|“Cao lau” rice noodles are a speciality of Hoi An ancient town in central Vietnam.
When it comes to dishes in Hoi An ancient town, no one can ignore Cao Lau (Pork Rice Noodle). In fact, Cao Lau is known as a specialty of Hoi An ancient town in Quang Nam Province.
It has been listed among the most attractive rice noodles in Asia by CNN in 2020, besides Vietnam’s Pho and Bun.
However, Cao lau is neither Bun (rice vermicelli) nor Pho (noodle soup).
Most people are curious about the name of the dish. An explanation says Cao lau is actually the local pronunciation of “delicious dish” in Chinese. Another says a long time ago, traders coming to Hoi An wanted to enjoyed noodles served on the top floor of eateries to easily look after their goods. This is the reason why the dish is called “cao lầu,” which means high buildings in Vietnamese.
The dish’s origins are hotly debated, but there is no denying that the fat rice noodles, given a distinctive soft yellow tinge and chewy texture by the addition of wood ash and calcium-rich well water, bear more than a slight resemblance to Japanese soba, and aromatic slices of stir-fried pork, marinaded in star anise and cassia bark, add some Chinese twists.
|The dish highlights tasty broth, flat pieces of fried pork, attracting both locals and foreigners who taste it. The pork is sliced thin and cooked in the traditional Chinese method known as char siu.
Like Quang-style noodle soup, cao lau is a specialty of the central region in general and Hoi An in particular. However, some may not tell the difference between the two dishes. In fact, ingredients and the preparation of Cao lau and Quang-style noodle soup both have their own features.
Cao lau are soaked in lye water and wood ash, giving them a distinctly firm and springy texture. In fact, true Cao lau noodles are supposed to be made with water from Ba Le well, famed for its purity.
“Minerals from the water provide the right elements for the noodle’s texture,” said Trinh Diem Vy, a celebrity chef, food writer, and owner of nine restaurants in Hoi An.
In addition to the water for cao lau noodles supposedly coming from this one, special well, the water is also supposed to be mixed with a specific type of ash to create a lye solution. The ash is said to come from a type of tree found on the Cham islands, which are off the coast of Hoi An.
Though it is unlikely that Hoi An restaurants are still using this purist’s recipe, Cao lau’s hyper-local ingredient requirements mean that the dish is rarely found outside of the city, so don’t miss the opportunity while you’re here.
After kneaded into a dough it is thinly sliced and steamed over a flame to bring out the unique yellowish hue and springy texture. Yet perhaps even more crucially, the noodles must be homemade and hand-cut.

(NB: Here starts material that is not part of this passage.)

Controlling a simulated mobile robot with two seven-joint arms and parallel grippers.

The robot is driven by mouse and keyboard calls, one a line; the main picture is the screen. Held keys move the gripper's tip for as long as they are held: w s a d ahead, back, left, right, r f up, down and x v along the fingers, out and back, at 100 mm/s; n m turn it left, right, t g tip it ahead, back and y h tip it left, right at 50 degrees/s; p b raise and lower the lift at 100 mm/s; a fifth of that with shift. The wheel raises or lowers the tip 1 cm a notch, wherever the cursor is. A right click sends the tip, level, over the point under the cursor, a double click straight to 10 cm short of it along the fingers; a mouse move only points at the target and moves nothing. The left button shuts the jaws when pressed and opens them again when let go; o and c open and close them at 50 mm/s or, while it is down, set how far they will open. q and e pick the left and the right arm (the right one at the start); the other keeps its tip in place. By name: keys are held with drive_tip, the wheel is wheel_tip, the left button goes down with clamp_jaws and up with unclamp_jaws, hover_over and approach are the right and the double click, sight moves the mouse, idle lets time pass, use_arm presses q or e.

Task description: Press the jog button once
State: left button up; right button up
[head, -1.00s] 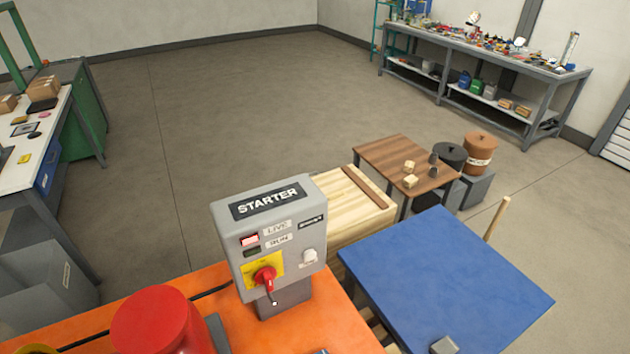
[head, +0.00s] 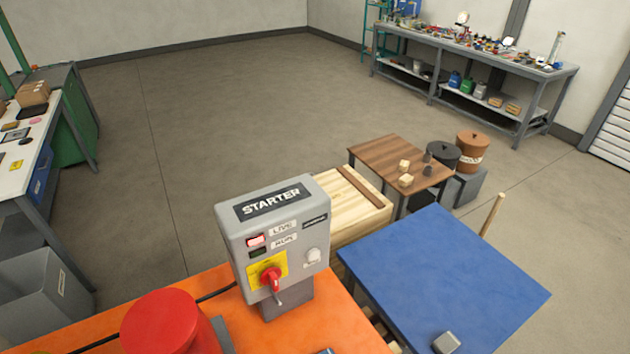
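The grey starter box (head: 272,235) stands on a short post on the orange skid (head: 325,325), labelled STARTER. Its LIVE lamp (head: 255,240) looks lit pinkish red; the RUN lamp (head: 257,254) below it is dark. A red rotary switch (head: 271,277) on a yellow plate has a small metal piece hanging at it. A round white button (head: 313,256) sits at the right of the face, with a small label under it too blurred to read. It may be the jog button. Neither of my grippers is in view.
A red rounded pump part (head: 160,322) stands left of the starter box. A blue-topped table (head: 445,275) with a small grey block (head: 446,343) is at right. Behind are a wooden crate (head: 350,205) and a brown table (head: 385,158). Open floor lies beyond.

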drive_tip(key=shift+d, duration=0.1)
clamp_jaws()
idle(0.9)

|Old long grain rice is used to make the firm noodles, with water taken only from an ancient well in the town called Ba Le Well.
The chewy rice noodles are served in a thick sauce with marinated and roasted pork. The rich and smoky flavors are tastefully balanced by lighter notes from fresh lettuce, crispy pork skin croutons, and crunchy bean sprouts and greens.

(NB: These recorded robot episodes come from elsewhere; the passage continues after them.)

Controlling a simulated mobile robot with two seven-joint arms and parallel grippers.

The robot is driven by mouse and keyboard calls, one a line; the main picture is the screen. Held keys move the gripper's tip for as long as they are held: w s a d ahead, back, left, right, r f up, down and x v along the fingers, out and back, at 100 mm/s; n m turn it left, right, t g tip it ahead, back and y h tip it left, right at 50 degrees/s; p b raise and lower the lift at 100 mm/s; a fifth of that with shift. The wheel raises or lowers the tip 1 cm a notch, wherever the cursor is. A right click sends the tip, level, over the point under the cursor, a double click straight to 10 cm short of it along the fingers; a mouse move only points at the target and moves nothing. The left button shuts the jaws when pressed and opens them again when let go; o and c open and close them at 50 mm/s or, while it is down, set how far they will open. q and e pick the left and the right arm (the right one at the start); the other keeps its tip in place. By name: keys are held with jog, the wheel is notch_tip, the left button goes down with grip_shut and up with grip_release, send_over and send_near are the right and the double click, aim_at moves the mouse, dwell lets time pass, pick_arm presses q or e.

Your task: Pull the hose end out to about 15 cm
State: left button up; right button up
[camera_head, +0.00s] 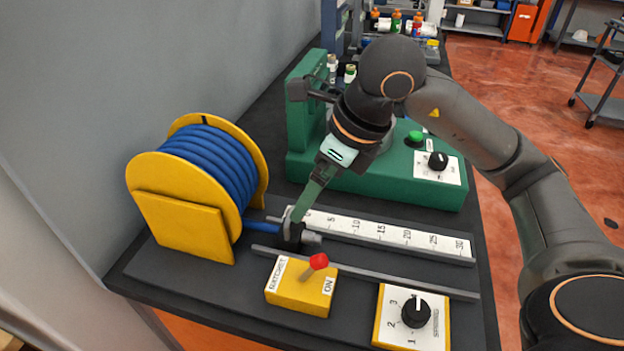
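The blue hose (260,226) runs from the yellow reel (183,218) into a channel between two grey rails. Its end has a grey metal fitting (313,239) beside the low end of the white ruler (387,233), near the 5 mark. My right gripper (292,236) points down at the hose end, with its dark fingertips at the hose just behind the fitting. The fingers overlap the hose in this view, so whether they are closed on it is unclear. My left gripper is not in view.
A yellow ratchet box (299,288) with a red-knobbed lever stands in front of the near rail (372,276). A speed dial (415,312) sits to its right. A green machine (400,179) stands behind the ruler. The channel right of the fitting is clear.

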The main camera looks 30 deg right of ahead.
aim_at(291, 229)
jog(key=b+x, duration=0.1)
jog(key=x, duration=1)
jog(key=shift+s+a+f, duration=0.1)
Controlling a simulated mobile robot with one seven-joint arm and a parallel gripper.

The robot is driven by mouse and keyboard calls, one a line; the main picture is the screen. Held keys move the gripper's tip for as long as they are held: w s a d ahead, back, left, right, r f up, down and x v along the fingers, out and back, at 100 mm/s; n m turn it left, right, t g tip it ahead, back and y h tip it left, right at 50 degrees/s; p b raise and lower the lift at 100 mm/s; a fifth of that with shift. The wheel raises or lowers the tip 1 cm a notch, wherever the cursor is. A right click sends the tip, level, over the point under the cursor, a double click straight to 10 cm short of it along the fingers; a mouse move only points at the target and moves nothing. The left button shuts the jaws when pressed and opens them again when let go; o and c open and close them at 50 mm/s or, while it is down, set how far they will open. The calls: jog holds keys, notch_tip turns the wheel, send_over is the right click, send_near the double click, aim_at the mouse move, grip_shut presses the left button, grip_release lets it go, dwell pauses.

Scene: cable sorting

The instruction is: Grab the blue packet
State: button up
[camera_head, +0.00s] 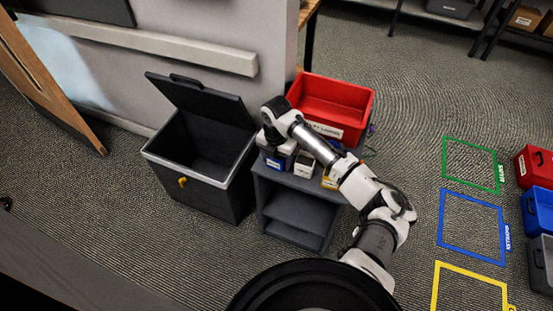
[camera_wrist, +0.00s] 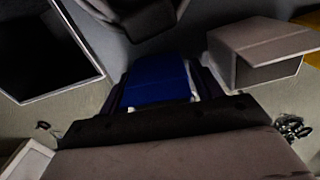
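The blue packet (camera_wrist: 157,82) is in the middle of the wrist view, right in front of my gripper (camera_wrist: 160,88). A dark finger shows along each side of it, with the packet between them. I cannot tell whether the fingers press on it or only stand around it. In the head view my gripper (camera_head: 277,143) points down over the left end of the grey shelf unit (camera_head: 298,187). The blue packet (camera_head: 274,162) shows just below it, partly hidden by the gripper, and appears to rest on the unit's top.
A pale box (camera_head: 304,164) stands close to the packet's right; its grey side shows in the wrist view (camera_wrist: 265,45). A black bin (camera_head: 200,160) with its lid up stands left. A red crate (camera_head: 340,92) is behind. Coloured floor outlines (camera_head: 470,222) lie right.

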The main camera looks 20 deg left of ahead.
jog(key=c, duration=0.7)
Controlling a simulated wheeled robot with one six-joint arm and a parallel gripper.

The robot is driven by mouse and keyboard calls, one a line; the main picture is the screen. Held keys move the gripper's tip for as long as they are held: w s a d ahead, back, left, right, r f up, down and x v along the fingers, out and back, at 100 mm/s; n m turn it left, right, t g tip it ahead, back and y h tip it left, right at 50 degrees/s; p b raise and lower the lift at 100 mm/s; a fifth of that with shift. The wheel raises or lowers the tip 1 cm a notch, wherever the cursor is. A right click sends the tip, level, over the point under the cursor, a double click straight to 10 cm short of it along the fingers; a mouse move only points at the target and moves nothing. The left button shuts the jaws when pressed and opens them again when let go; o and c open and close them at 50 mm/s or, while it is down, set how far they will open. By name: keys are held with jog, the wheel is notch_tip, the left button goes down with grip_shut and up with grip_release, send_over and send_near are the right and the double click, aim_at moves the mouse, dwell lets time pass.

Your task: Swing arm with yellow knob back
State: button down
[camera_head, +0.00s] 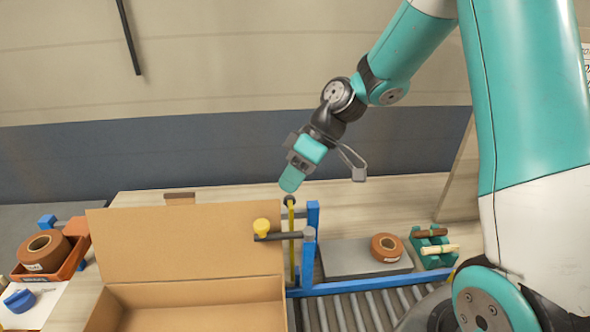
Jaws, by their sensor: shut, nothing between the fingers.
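The yellow knob (262,227) sits at the left end of a short dark swing arm (280,237). This arm reaches left from a grey pivot on a blue post (313,218), and its knob end shows in front of the open cardboard flap. My gripper (289,184) is shut and empty. It points down and left, above and a little right of the yellow knob, apart from it in the picture. Its tip is just above a dark ball on top of a yellow upright rod (291,250). The depth between tip and ball is hard to tell.
An open cardboard box (190,293) stands at the front. A roller conveyor (345,310) with a blue rail lies to its right. A brown tape roll (386,247) rests on a grey plate, beside a green rack (432,245). An orange tray (68,262) holds another roll at left.

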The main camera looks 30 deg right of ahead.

Another difference is the crispy rice paper served with cao lau is brown while that for Quang-style noodle is rice paper with black sesame. At some local eateries, cooks use roasted pork skin instead of rice paper.
The balance of flavor is what makes cao lau special—including noodles, slices of grilled pork, crispy rice paper, herbs collected from Tra Que village and Hoi An-style chili paste.
Travelers can try — or learn to make — a bowl of handmade Cao lau at some restaurants here.
Cao Lau nowadays can be found in Hanoi, Ho Chi Minh City, and Da Nang and even abroad in France, Australia and England. However, the dish is said not to be authentically tasty when it is savored outside its cradle – Hoi An.